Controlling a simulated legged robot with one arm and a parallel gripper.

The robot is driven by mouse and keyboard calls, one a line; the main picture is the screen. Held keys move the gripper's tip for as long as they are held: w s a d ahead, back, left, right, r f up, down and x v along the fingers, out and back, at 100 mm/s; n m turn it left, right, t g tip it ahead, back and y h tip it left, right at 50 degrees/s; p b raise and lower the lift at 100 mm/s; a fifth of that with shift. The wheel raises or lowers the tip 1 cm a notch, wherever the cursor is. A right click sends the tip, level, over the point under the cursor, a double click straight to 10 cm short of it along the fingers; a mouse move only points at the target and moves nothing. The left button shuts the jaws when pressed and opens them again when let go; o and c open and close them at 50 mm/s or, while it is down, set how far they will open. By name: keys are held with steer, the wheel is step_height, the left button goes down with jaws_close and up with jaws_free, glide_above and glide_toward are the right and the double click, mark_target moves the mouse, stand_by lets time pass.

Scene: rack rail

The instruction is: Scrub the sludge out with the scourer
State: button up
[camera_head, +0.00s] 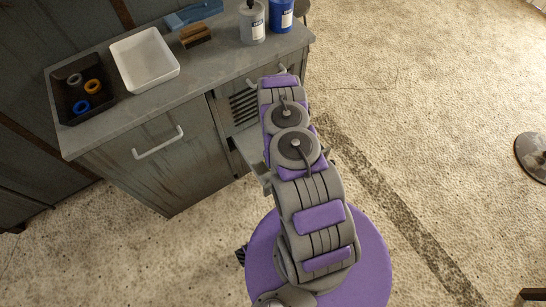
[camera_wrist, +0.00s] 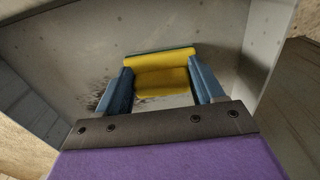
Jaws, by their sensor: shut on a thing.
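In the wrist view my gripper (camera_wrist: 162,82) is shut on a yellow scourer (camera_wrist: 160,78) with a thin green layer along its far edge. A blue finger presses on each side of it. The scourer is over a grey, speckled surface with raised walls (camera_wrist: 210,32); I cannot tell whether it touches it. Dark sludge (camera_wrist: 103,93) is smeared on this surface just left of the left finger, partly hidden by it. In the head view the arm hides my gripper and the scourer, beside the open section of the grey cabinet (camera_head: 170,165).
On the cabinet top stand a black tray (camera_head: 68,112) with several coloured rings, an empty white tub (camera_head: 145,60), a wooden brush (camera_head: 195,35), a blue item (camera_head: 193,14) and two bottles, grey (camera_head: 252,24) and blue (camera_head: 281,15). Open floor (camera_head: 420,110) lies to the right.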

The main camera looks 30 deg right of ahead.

==

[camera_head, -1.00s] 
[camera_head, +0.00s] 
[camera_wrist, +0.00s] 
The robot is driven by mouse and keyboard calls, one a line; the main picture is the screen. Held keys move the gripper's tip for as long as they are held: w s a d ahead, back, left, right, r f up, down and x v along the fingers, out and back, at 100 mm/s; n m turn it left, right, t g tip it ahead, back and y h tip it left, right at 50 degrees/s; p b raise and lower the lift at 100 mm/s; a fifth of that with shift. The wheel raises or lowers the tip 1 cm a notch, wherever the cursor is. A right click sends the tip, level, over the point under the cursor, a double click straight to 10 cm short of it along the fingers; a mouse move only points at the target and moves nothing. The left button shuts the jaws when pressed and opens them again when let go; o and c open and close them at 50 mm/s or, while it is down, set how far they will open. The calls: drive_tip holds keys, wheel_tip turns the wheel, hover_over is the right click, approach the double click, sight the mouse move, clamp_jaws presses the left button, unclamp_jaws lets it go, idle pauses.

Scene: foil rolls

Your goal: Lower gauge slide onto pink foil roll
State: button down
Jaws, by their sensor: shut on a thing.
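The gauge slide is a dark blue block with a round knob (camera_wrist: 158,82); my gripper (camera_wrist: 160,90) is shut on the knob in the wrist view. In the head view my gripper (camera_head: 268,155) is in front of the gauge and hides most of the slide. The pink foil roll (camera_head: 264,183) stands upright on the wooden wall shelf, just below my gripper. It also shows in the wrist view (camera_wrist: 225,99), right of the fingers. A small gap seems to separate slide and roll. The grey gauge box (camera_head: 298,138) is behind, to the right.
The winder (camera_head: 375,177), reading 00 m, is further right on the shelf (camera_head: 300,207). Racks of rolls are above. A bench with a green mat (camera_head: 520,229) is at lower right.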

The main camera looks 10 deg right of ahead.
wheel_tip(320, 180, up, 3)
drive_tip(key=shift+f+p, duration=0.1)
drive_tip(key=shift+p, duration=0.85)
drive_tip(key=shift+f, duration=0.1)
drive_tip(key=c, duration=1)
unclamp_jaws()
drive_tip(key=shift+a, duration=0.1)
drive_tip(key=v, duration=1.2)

■ EXERCISE REQUIREMENTS ■
Extract only the lines from the line with "Controlling a simulated" through the line with "State: button up", keeping both end lines exactly as they are.

■ RESULT OF THE EXERCISE ■
Controlling a simulated legged robot with one arm and a parallel gripper.

The robot is driven by mouse and keyboard calls, one a line; the main picture is the screen. Held keys move the gripper's tip for as long as they are held: w s a d ahead, back, left, right, r f up, down and x v along the fingers, out and back, at 100 mm/s; n m turn it left, right, t g tip it ahead, back and y h tip it left, right at 50 degrees/s; p b raise and lower the lift at 100 mm/s; a fifth of that with shift. The wheel raises or lowers the tip 1 cm a notch, wherever the cursor is. A right click sends the tip, level, over the point under the cursor, a double click straight to 10 cm short of it along the fingers; a mouse move only points at the target and moves nothing. The left button shuts the jaws when pressed and opens them again when let go; o and c open and close them at 50 mm/s or, while it is down, set how far they will open. By name: keys are held with steer, the wheel is step_height, the left button goes down with jaws_close and up with jaws_free, glide_above and glide_toward are the right and the double click, mark_target moves the mouse, stand_by lets time pass.

Scene: rack rail

The instruction is: Scrub the sludge out with the scourer
State: button up

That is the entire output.